Insight

The Broad Implications of the Newly Invalid US-EU Data Pact

Exposure to lawsuits from data breaches and other failures to protect privacy are part and parcel of digital commerce. For global companies, the exposure of lawsuits in multiple jurisdictions with differing standards is a potential impediment to the free-flow of data and effective global competition. Unfortunately, the European Court of Justice (ECJ), the highest European court, has thrown a wrench in the system by invalidating the “Safe Harbor Provision,” which granted free flow of information between the U.S. and the Europe.

The EU Court’s decision puts transatlantic digital trade into turmoil. For the thousands of U.S. businesses and the millions of jobs that rely on this agreement as a means of moving information, this development will be costly. But more importantly, the ECJ has just taken a massive step towards balkanizing the Internet and freezing digital competition.

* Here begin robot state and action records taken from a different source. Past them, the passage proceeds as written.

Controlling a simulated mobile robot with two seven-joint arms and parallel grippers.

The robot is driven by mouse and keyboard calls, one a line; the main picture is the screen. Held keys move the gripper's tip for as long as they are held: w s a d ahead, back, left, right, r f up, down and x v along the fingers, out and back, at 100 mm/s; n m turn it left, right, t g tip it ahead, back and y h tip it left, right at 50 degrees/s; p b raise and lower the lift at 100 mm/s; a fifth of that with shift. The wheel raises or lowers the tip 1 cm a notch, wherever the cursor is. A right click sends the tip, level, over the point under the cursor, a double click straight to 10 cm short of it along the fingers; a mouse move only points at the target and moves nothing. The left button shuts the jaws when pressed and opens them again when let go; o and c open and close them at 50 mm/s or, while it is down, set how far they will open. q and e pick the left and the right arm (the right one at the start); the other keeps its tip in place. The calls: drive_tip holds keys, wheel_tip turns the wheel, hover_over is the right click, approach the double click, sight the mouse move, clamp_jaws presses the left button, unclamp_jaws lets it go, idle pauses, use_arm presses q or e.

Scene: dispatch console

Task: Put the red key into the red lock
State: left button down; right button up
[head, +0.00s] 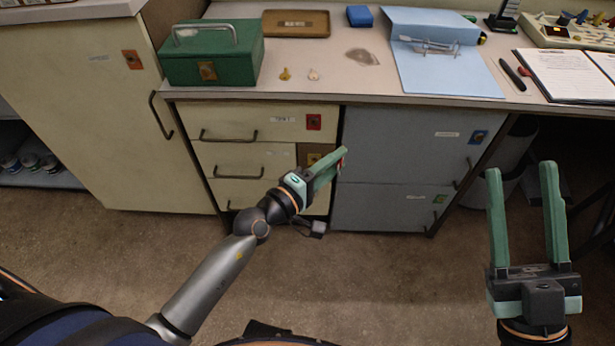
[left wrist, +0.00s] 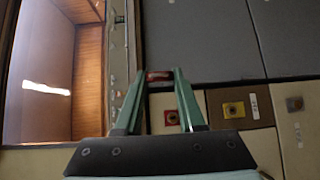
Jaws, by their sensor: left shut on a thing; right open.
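My left gripper (head: 338,157) is shut on the red key, of which only a small red part (head: 343,161) shows at the fingertips. The red key (left wrist: 158,76) also shows between the fingertips in the left wrist view. The red lock (head: 314,122) is a red plate on the top cream drawer's right end, up and left of these fingertips in the head view. In the left wrist view the red lock (left wrist: 172,117) appears between the fingers, beyond them; the key looks apart from it. My right gripper (head: 520,168) is open and empty at the right.
A yellow-brown lock (left wrist: 233,109) is on another drawer. The grey cabinet (head: 395,150) has a blue lock (head: 478,137) and a green one. Drawer handles (head: 228,136) stick out. The worktop (head: 330,85) holds a green cash box (head: 212,58), loose small keys (head: 286,74) and a blue binder (head: 445,70).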

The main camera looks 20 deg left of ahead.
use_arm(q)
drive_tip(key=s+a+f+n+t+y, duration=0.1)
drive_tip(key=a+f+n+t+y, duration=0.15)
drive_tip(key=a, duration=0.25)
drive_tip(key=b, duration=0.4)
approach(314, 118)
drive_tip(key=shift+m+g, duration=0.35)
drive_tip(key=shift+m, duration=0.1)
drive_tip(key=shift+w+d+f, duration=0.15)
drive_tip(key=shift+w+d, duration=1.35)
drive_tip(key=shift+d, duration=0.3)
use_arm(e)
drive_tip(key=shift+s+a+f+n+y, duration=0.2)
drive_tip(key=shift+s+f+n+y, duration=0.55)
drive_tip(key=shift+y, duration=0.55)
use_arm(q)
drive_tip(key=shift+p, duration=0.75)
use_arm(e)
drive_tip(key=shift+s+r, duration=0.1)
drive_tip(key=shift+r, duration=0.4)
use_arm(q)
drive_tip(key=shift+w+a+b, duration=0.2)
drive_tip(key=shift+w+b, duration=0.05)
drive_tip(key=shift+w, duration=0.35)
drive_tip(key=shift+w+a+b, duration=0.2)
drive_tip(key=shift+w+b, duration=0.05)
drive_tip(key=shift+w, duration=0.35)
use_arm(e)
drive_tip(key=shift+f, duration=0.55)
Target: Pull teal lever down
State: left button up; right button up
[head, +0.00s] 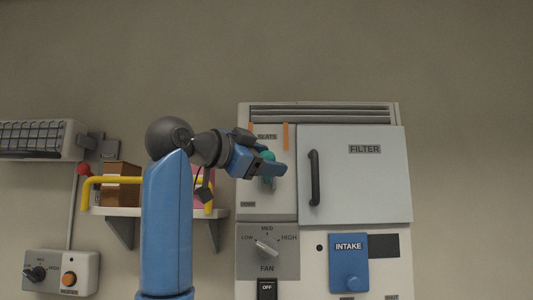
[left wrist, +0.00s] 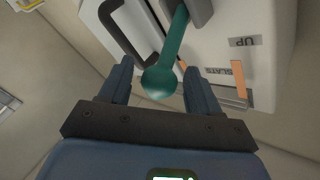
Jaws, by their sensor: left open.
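The teal lever (head: 267,156) is on the slats panel of the grey wall unit, partly hidden behind my left gripper (head: 268,170) in the head view. In the left wrist view the lever's teal shaft and round knob (left wrist: 159,82) point toward the camera. The knob lies between the two blue fingers of my left gripper (left wrist: 158,85), which are open, with a visible gap on each side. An orange mark (left wrist: 240,80) and the labels SLATS and UP show beside the lever. My right gripper is in neither view.
The filter door (head: 375,180) with its dark handle (head: 314,178) is just right of the lever. A fan knob (head: 266,248) and a blue intake cover (head: 348,264) are below. A shelf (head: 130,212) with a yellow rail (head: 86,195) and a brown box (head: 121,172) is at left.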

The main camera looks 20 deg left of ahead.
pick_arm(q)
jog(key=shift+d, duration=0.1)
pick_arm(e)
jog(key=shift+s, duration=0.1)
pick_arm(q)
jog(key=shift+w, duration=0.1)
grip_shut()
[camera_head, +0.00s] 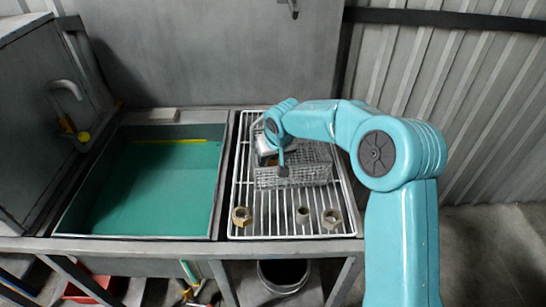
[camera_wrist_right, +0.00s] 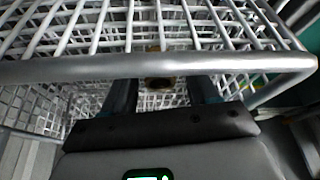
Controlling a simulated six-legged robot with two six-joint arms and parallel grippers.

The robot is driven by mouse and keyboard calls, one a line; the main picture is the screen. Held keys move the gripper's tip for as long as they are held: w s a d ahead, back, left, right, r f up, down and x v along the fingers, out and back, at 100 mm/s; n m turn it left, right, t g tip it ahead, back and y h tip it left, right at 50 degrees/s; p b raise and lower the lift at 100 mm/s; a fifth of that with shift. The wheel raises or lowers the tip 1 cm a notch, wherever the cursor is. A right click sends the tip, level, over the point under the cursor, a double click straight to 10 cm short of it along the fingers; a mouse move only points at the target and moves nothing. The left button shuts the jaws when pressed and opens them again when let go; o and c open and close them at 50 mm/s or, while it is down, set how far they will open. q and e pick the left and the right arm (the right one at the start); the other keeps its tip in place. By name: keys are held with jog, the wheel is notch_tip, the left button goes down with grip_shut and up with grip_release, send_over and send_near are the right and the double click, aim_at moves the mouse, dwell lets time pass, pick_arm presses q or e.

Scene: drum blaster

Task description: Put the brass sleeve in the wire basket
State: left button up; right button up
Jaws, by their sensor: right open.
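The wire basket (camera_head: 310,172) stands on the white wire rack, toward its back. My right gripper (camera_head: 280,172) is at the basket's left part in the head view. In the right wrist view its two dark fingers (camera_wrist_right: 162,95) are apart, with the basket's mesh (camera_wrist_right: 60,100) around them and its thick rim (camera_wrist_right: 150,67) crossing in front. A small brass piece with a dark opening (camera_wrist_right: 160,82) shows between the fingers, against the mesh; it looks like the brass sleeve, but its exact resting place is unclear. My left gripper is out of view.
Brass nuts (camera_head: 241,216) (camera_head: 331,218) and a small dull tube (camera_head: 303,215) sit along the front of the white rack (camera_head: 262,232). A grey panel stands behind.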

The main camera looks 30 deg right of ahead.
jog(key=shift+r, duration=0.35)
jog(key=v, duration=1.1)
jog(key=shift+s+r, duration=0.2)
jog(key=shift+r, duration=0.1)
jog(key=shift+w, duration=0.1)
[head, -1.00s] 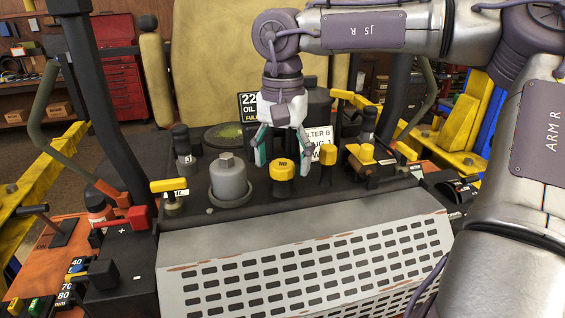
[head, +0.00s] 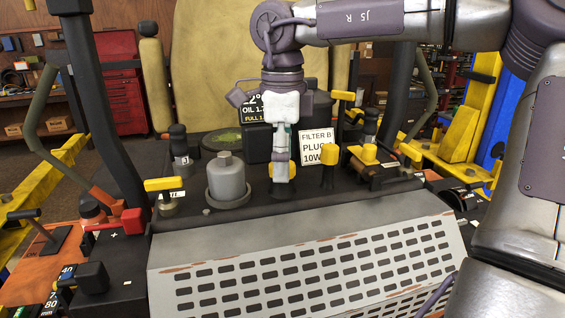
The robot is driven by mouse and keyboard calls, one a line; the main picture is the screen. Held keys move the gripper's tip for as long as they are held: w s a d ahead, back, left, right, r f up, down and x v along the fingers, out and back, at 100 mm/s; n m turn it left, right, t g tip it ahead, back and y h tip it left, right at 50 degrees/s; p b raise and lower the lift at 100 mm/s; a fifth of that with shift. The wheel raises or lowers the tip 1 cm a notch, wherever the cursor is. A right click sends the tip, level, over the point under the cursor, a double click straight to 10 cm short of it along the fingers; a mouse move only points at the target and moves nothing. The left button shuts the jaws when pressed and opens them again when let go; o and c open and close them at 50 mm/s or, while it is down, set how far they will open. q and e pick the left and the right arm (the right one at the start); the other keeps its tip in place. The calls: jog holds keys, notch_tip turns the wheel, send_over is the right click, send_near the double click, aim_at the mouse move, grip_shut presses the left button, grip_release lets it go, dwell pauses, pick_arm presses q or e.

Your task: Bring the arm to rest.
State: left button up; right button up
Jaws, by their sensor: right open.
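My right arm comes in from the right. Its right gripper (head: 282,178) points down over the engine deck and shows edge-on, its near finger in front of a yellow cap (head: 291,169). The fingers are open, one behind the other from this angle. The cap is mostly hidden by the near finger, and I cannot tell whether the fingers touch it. My left gripper is out of view.
A grey filter (head: 228,182) stands left of the gripper, with a yellow-handled dipstick (head: 165,184) beyond it. A perforated grille (head: 310,265) lies in front.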

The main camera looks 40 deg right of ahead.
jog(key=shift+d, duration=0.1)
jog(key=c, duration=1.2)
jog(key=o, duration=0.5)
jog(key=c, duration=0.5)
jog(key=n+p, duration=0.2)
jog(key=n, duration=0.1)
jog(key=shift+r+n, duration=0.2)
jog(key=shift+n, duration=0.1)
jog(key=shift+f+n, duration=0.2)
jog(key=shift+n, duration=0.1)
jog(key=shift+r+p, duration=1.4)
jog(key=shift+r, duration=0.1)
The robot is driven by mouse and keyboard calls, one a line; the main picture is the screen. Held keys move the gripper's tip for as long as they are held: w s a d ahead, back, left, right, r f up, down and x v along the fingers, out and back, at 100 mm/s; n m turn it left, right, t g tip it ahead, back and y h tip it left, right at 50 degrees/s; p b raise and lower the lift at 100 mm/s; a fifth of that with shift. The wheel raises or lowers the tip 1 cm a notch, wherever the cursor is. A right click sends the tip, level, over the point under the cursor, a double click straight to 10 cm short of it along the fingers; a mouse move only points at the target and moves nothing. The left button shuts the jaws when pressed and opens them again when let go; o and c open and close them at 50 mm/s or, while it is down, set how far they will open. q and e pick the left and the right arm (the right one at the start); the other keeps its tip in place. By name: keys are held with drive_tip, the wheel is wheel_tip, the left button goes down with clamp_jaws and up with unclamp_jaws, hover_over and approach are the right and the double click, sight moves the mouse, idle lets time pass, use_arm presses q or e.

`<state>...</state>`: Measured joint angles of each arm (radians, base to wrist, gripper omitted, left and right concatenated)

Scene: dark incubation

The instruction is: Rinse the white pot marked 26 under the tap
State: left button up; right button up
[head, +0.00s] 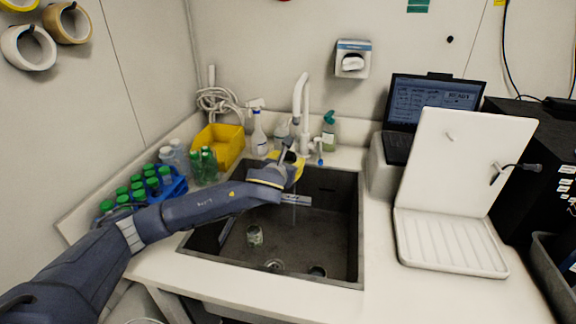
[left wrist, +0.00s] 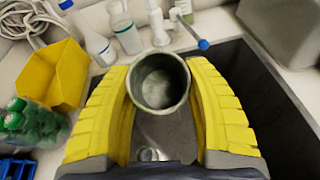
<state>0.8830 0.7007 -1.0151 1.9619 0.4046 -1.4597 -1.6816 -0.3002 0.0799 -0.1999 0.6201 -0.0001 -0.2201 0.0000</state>
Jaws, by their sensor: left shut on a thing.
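My left gripper (head: 291,161) reaches over the sink (head: 345,225), just in front of the white tap (head: 302,95). In the left wrist view its yellow fingers are shut on a round, greyish-white pot (left wrist: 157,82), one on each side. In the head view the gripper mostly hides the pot. The tap's base (left wrist: 160,32) and blue lever (left wrist: 203,44) are just beyond the pot. A faint thin line hangs below the gripper; I cannot tell if it is water.
A small jar (head: 254,235) stands in the sink. Spray bottles (head: 258,130), a yellow bin (head: 222,144) and green-capped bottles (head: 150,180) crowd the left counter. A laptop (head: 433,100) and a white drying rack (head: 450,240) are at the right. The front right counter is clear.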

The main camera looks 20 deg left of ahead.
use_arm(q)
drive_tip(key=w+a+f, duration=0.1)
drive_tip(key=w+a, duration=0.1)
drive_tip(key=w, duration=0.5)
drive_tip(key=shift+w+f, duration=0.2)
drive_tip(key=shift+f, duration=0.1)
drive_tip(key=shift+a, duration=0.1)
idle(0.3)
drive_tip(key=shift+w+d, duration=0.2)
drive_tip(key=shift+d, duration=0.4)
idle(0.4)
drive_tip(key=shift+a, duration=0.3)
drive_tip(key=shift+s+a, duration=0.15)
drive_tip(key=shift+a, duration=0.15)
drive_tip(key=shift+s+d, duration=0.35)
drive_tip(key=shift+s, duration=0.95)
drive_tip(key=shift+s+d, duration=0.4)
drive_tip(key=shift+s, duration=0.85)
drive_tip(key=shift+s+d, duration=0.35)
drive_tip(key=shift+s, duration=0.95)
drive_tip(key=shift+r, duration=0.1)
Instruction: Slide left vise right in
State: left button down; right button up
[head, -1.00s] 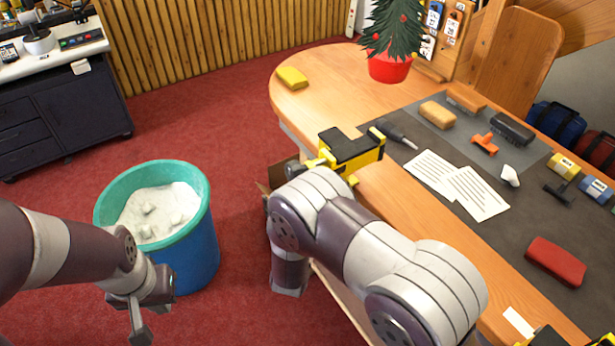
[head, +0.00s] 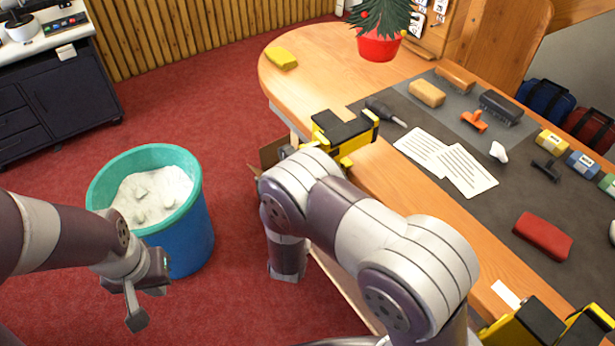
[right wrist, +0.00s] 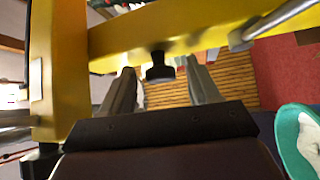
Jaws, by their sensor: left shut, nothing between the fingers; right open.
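The left vise (head: 345,133), yellow with black tops, is mounted at the bench's near edge. My right arm partly covers it in the head view. In the right wrist view its yellow body (right wrist: 160,35) fills the top and left, with a dark knob and a metal rod. My right gripper (right wrist: 162,88) is open, its two fingers pointing towards the knob with nothing seen held; I cannot tell whether they touch the vise. My left gripper (head: 135,312) is shut and empty, beside the blue bin and away from the bench.
A blue bin (head: 185,235) with a teal rim and white contents stands on the red floor. The wooden bench (head: 310,80) holds papers (head: 466,172), a red block (head: 543,236), brushes and a potted tree (head: 378,45). Another yellow-black vise (head: 530,325) is at bottom right.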

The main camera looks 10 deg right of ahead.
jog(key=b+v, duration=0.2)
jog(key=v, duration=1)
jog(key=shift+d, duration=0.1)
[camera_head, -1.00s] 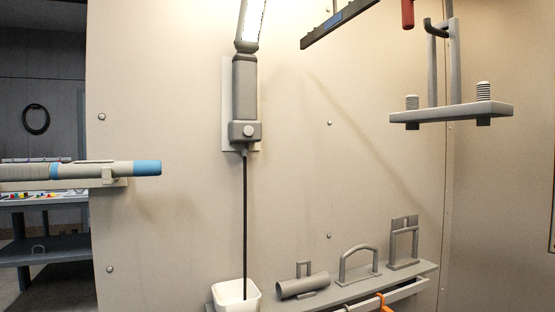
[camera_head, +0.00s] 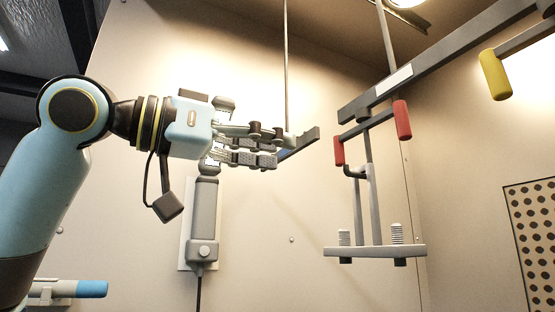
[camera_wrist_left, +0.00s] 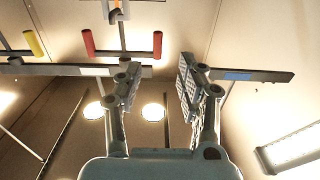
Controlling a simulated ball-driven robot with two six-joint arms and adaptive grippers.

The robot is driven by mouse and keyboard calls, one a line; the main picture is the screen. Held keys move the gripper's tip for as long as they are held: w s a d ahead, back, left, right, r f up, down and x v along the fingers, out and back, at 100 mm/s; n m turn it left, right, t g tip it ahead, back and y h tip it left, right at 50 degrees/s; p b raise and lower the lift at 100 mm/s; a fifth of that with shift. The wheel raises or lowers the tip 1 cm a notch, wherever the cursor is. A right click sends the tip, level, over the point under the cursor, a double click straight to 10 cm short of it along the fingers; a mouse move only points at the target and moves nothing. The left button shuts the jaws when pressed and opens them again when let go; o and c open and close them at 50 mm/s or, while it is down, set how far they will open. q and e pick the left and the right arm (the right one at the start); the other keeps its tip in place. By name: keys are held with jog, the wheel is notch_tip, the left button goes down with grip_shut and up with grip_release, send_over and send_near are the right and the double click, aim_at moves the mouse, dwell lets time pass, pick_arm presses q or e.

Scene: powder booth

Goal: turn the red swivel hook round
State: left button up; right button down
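The red swivel hook hangs under a dark overhead bar. Its crosspiece has two red grips, one at the right (camera_head: 402,120) and one lower at the left (camera_head: 338,150). A grey rack (camera_head: 375,250) with two threaded studs hangs from it. Both red grips also show in the wrist view, one of them at the upper left (camera_wrist_left: 88,42). My left gripper (camera_head: 280,147) is open and empty, left of the red hook with a gap between them. In the wrist view its fingers (camera_wrist_left: 158,78) are spread apart, with the hook beyond them. My right gripper is not in view.
The overhead bar (camera_head: 440,60) runs to the upper right, where a yellow grip (camera_head: 495,75) hangs. A dark bar with a blue label (camera_wrist_left: 240,75) passes behind my left fingers. A grey wall-mounted unit (camera_head: 203,220) is below my gripper. A perforated panel (camera_head: 530,235) is at right.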

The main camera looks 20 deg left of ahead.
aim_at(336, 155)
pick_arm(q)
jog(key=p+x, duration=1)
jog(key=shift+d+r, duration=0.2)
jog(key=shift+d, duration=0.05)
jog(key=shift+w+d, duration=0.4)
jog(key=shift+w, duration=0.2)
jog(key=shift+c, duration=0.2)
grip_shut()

What is the “Safe Harbor Provision?”

In 1995, the European Economic Area (EEA), which included the 28 EU Member States, established a legal framework for privacy and cross-border data transfers, which limited European data from being transferred to the United States. From 1998 to 2000, the European Union worked with the U.S. to hammer out the Safe Harbor provision, allowing companies to transfer information in and out of the EEA without fear of European lawsuits. Up until yesterday, U.S. companies could self-certify through the U.S.-EU Safe Harbor program administered by the Department of Commerce. Over 4,000 companies self-certified through this program, including the largest players in the Internet ecosystem, as well as small and medium sized companies that have a presence in Europe.

What Happened and What’s Next

The Court offered a litany of reasons for the decision, but failed to provide guidance on a way forward. One concern of the ECJ is that the Safe Harbor program ultimately compromises “the essence of the fundamental right to effective judicial protection.” This issue could be addressed by legislation that allows for these cases to be brought in U.S. courts. The ECJ also said that the program doesn’t protect “the essence of the fundamental right to respect for private life.” Given that, it is unclear that any privacy regime, other than those directly copying the EU, would actually suffice to protect this right in the eyes of the courts.

As a practical matter, this means that U.S. companies will have to localize data on European servers and limit transfers of data between the U.S. and the EU, thus fracturing the open Internet. This will also ensure that the biggest players in the tech economy remain at the top without competition from newcomers since the compliance costs of this new and complicated legal regime will hinder startups.

The impact on digital trade is sure to be significant. In 2012, the U.S. exported “$140.6 billion worth of digitally deliverable services to the EU and imported $86.3 billion worth,” for a total of $227 billion. As a result of the court case, all of the services enabled by cross-border data flows will become more expensive. U.S. companies that connect to offices in Europe or have research networks in the region will have to adjust. The free flow of data enabled by the Safe Harbor allows geographically diverse businesses to source supply chains that span the Atlantic, but now this task just became even more costly. European businesses may even be compelled to remove information from U.S.-owned cloud services, even if that information resides on European soil.

The court decision also just placed a massive strain on broader trade agreements between the two economic powerhouses. The United States and the EU account for a third of all world trade and nearly half of global economic output, while 13 million U.S. jobs depend on this trade and investment.

Yesterday’s court decision is bad news for  everyone.  The Internet has been a positive economic and social force because of its openness, but the court decision just took everyone a step back. While digital trade will surely suffer, this case might just be a prelude to the new privacy law that EU regulators are readying. Considering the line of bad policy coming out of the EU, what is coming next might be even worse.